### [Task details]
The output should consist solely of the line containing "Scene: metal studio" and the lines that follow it through the end of the data below.

# Start of Recorded data

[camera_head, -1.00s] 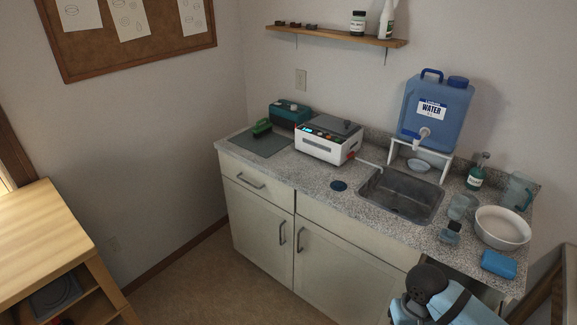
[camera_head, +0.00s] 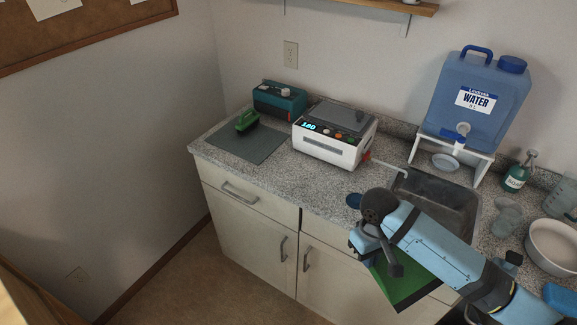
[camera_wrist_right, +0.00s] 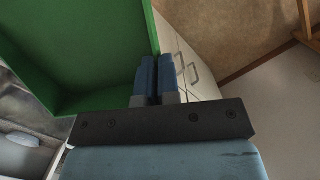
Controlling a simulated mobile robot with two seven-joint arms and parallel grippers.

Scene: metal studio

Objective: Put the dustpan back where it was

# End of Recorded data

### [Output of the task]
Scene: metal studio

Objective: Put the dustpan back where it was

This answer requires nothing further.